A run of records:
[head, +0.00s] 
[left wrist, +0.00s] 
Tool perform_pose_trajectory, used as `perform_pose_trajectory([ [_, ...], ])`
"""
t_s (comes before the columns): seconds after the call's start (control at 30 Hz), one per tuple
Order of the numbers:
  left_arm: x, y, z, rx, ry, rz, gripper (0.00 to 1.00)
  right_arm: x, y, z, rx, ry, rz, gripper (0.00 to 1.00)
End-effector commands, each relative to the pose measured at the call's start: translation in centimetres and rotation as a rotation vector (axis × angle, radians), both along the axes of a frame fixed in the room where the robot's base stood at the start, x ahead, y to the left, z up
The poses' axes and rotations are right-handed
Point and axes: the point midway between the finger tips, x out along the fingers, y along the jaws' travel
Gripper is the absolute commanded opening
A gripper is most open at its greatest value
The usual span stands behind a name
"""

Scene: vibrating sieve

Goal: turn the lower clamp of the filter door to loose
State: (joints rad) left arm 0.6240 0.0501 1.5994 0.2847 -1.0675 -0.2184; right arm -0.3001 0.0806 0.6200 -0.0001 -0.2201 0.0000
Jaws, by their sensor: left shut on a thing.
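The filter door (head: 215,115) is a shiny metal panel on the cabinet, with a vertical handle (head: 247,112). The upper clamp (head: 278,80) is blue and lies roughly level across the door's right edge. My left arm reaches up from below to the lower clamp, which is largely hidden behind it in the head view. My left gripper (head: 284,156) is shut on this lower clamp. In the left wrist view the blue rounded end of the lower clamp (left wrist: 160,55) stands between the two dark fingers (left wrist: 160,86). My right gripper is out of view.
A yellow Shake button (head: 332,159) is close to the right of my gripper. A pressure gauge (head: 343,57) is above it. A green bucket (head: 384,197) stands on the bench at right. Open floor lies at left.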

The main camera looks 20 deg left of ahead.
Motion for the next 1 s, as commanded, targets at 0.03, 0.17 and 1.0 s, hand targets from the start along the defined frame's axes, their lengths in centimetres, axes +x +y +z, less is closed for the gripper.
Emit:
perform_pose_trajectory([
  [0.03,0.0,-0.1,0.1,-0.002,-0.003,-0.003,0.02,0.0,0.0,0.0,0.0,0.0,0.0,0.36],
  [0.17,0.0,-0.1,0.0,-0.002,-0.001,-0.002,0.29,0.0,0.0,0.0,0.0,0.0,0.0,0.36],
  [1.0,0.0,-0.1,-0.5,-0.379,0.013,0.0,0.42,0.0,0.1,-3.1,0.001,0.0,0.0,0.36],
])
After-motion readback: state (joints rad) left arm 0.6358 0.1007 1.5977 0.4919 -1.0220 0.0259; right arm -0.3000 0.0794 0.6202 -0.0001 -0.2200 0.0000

...

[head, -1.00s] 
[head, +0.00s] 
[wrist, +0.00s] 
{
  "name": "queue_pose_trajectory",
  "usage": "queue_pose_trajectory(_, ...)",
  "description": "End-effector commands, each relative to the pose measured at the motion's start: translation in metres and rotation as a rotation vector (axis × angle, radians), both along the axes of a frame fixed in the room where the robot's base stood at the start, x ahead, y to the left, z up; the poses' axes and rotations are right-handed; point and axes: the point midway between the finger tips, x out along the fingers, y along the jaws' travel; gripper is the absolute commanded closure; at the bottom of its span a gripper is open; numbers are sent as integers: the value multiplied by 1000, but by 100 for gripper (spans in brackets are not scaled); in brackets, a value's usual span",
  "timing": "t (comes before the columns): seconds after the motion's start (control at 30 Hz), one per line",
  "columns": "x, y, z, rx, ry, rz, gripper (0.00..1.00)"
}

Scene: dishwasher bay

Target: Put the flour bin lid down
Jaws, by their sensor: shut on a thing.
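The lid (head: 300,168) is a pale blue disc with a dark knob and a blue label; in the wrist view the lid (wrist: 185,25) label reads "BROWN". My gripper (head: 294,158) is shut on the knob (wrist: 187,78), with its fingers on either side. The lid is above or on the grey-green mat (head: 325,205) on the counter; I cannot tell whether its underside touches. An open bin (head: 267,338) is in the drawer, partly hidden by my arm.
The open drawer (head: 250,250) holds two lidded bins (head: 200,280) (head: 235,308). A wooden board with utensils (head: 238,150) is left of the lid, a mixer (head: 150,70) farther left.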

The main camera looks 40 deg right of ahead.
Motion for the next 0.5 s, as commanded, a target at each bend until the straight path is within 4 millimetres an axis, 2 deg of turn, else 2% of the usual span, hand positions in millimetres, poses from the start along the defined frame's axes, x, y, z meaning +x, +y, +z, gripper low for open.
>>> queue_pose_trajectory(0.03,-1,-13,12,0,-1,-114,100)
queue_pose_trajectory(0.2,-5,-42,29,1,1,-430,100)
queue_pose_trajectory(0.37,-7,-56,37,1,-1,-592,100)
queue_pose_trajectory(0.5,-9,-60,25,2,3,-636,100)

...

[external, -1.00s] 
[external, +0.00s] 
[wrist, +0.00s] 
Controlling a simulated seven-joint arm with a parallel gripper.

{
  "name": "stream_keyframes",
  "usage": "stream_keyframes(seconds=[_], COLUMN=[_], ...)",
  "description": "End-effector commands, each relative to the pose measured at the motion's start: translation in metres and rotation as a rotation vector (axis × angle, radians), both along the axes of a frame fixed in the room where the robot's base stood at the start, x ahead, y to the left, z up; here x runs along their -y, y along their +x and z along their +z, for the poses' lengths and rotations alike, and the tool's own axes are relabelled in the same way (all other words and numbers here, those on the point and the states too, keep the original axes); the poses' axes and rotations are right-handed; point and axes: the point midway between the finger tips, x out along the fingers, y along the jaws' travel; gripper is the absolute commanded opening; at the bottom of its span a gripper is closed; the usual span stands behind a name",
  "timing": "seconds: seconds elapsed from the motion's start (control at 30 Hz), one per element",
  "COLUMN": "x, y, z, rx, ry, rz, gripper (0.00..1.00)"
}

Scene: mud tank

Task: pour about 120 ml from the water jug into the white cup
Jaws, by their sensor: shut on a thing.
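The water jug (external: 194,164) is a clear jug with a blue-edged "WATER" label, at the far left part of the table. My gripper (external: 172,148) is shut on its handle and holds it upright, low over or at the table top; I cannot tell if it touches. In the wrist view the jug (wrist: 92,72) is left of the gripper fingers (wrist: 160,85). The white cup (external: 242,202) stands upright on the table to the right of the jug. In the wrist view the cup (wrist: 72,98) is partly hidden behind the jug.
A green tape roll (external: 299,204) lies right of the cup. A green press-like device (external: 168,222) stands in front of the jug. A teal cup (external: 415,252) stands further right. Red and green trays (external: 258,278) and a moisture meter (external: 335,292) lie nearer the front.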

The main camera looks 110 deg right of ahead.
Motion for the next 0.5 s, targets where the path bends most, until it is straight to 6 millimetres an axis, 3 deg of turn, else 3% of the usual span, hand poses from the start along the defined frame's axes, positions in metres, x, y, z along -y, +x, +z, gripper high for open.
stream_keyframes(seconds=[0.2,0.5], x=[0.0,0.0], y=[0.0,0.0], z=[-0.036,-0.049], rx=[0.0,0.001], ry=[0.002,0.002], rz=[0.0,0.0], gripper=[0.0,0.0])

_SET TASK_
Write out only the lines that run from the line containing "seconds elapsed from" through the line containing "Task: pour about", both included, exactly as they appear above.

_OUTPUT FOR THIS TASK_
  "timing": "seconds: seconds elapsed from the motion's start (control at 30 Hz), one per element",
  "COLUMN": "x, y, z, rx, ry, rz, gripper (0.00..1.00)"
}

Scene: mud tank

Task: pour about 120 ml from the water jug into the white cup

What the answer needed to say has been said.